Even so, you can’t trust a child’s judgement because the way they think is just too weird and unpolished. Over dinner this evening, my daughter leaned over towards me and said, ‘Me hope you fart,’ and then went straight back to eating. And she will not stop stripping all her dolls from her Sylvanian Families playsets because, ‘Me like them naked.’ And a few days ago she said, ‘Me not like you paint my nose. Me not like bogies.’ I’m not entirely sure what ‘wisdom’ I’m supposed to glean from these little pearls.

She can be snarky too. My wife was busy today so I took the little one to swimming lessons. Since I’ve not done it in a while, I said to her, ‘You’ll have to tell me what to do.’

From the back of the car, this sarcastic little voice replied, ‘You get in the water…and then you swim.’

Gee, thanks.

She can also be rather creepy at times. The other day she came up to me and, out of the blue, said, ‘Daddy, please may me have a knife?’
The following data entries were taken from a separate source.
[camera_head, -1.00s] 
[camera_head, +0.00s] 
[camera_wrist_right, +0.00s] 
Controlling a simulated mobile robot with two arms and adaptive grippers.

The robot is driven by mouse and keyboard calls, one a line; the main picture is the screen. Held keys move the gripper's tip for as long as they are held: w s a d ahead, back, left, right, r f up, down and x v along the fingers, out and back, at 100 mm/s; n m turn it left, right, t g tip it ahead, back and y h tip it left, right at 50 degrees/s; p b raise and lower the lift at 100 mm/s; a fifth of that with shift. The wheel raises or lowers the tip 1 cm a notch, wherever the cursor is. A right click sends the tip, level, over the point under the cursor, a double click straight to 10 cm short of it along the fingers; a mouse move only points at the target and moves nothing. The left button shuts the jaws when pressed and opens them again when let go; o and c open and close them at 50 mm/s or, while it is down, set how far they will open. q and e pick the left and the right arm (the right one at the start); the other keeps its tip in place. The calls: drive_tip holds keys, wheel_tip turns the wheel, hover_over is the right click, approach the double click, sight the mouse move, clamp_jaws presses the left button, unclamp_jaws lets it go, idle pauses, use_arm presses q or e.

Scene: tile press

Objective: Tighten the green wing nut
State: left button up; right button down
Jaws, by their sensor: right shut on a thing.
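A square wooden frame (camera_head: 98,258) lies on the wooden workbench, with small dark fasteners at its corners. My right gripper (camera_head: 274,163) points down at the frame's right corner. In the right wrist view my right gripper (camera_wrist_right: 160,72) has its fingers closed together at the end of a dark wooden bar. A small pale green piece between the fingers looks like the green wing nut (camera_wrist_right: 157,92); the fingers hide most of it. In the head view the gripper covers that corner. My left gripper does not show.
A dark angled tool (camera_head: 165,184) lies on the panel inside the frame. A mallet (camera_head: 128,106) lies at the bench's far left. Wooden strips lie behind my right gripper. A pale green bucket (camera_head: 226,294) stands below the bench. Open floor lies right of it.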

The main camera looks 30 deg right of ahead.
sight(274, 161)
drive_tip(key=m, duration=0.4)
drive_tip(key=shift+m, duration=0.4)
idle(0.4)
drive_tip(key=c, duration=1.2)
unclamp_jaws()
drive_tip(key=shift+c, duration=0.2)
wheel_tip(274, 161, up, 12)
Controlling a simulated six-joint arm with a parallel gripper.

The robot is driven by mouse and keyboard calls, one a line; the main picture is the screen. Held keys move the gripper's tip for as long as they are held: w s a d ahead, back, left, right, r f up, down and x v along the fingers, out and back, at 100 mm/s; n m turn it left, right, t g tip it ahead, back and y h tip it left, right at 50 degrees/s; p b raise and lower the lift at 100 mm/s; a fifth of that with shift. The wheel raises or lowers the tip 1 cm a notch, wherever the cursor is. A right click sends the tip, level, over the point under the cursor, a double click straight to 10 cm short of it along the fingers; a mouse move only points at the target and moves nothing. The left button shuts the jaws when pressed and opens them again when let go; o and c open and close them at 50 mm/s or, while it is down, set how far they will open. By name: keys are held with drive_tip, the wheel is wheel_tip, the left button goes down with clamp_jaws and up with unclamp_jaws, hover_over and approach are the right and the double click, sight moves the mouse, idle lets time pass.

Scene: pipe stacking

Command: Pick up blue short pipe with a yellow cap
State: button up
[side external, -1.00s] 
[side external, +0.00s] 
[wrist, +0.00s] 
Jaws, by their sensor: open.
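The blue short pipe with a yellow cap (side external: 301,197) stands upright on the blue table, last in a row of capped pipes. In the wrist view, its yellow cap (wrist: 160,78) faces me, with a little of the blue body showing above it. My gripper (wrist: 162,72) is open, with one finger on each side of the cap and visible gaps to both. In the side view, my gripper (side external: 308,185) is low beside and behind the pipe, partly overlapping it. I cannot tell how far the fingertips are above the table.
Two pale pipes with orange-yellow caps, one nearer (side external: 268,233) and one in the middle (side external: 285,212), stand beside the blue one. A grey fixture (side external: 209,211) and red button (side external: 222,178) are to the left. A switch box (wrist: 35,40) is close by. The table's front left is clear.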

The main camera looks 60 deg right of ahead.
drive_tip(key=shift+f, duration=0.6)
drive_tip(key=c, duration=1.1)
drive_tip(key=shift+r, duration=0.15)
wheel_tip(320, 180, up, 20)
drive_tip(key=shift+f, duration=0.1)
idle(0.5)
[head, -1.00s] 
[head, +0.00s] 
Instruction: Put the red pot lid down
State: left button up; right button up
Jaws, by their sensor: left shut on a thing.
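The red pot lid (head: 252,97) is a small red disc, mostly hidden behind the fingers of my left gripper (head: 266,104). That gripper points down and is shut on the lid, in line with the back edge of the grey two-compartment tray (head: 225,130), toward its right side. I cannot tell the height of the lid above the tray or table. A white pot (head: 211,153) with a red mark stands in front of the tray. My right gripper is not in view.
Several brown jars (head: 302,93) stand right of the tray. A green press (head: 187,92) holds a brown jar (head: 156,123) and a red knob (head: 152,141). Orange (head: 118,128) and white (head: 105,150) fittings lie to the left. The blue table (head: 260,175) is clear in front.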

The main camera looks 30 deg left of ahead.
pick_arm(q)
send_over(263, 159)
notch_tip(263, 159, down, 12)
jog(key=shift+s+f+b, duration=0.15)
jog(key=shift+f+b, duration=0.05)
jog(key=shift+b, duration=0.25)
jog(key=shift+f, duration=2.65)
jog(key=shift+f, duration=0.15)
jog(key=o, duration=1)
‘What on earth do you want a knife for?’

‘Nothing. Me have one?’

She’s two, for God’s sake!

Just as bad was when we were out driving. She suddenly said, ‘Daddy, me wearing pants or a nappy?’

‘Pants.’

‘Oh. Okay.’

And then an ominous silence.

‘Do you need the toilet?’ I asked.

‘No,’ she replied. That was one uncomfortable car journey, I can tell you!

But then, I guess there was one positive thing she did this week. For the umpteenth time while bathing my daughter, my wife asked for help putting the baby to bed, so I snapped, ‘For crying out loud, just give her her dummy like I’ve said fifteen times already.’
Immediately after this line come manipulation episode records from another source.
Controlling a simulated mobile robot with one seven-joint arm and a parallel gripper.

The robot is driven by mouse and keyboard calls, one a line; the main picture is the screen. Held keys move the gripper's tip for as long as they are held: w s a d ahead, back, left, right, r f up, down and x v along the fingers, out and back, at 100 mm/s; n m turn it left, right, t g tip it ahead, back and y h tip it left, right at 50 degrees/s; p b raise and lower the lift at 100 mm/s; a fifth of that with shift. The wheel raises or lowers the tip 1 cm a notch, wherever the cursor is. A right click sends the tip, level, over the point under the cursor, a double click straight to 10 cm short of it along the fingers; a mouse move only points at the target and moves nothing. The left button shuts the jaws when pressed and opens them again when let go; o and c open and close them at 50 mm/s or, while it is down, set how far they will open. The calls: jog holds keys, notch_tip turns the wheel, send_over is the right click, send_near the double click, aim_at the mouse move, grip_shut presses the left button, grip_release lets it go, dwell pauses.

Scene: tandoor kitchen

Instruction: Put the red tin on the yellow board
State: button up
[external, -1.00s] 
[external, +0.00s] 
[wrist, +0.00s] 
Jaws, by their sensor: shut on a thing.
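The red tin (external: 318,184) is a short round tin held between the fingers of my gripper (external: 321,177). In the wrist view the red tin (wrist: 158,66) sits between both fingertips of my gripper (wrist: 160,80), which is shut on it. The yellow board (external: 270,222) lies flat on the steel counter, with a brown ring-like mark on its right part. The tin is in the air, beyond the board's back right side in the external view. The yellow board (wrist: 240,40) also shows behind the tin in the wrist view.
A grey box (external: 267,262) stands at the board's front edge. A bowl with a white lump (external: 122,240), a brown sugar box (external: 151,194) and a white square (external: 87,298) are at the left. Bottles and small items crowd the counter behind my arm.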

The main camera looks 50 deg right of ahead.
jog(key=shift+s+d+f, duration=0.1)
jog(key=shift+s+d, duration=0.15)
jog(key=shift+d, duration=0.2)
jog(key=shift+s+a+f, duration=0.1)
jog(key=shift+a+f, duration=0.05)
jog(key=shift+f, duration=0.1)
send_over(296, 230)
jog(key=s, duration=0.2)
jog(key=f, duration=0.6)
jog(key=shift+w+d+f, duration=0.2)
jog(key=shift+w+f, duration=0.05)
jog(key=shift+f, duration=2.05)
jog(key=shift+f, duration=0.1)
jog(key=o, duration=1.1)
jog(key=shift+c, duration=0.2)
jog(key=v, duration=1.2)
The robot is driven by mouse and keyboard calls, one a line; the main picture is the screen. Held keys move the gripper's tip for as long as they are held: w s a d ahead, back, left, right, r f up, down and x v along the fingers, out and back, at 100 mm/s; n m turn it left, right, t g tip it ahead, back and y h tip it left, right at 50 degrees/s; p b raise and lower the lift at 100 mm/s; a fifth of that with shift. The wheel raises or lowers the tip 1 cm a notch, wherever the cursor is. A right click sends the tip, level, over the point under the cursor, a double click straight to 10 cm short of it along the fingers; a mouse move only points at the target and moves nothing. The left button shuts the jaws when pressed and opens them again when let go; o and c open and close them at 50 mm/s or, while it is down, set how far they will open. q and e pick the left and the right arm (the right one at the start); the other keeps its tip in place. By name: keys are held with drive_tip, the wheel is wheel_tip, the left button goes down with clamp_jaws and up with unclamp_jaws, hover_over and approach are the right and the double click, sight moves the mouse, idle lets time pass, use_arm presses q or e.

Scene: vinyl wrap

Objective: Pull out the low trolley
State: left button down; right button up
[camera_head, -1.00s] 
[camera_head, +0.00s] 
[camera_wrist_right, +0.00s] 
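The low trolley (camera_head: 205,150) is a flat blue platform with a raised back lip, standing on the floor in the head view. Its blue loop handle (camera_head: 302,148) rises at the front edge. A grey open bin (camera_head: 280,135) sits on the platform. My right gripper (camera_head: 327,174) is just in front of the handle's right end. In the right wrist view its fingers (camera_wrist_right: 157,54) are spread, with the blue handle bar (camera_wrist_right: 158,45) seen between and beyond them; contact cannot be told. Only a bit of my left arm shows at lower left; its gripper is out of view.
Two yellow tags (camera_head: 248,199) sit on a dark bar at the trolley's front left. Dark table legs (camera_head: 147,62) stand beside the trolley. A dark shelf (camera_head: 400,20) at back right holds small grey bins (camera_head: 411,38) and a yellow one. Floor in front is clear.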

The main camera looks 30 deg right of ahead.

My daughter looked up at me, subdued, and whispered, ‘You mean to mummy.’

‘No, I wasn’t being mean, I was…okay, maybe I was being a little mean.’

‘You say sorry to mummy.’

And she wouldn’t let it rest until I had apologised. And she was right.

So maybe we can learn some things from our children. As a general rule, however, I think I’ll be happier not taking guidance on how to live my life from someone who, this evening while sitting on the toilet, was sobbing because, ‘Me not like poo coming out of my bottom!’

Not exactly worthy of the Dalai Lama, is it?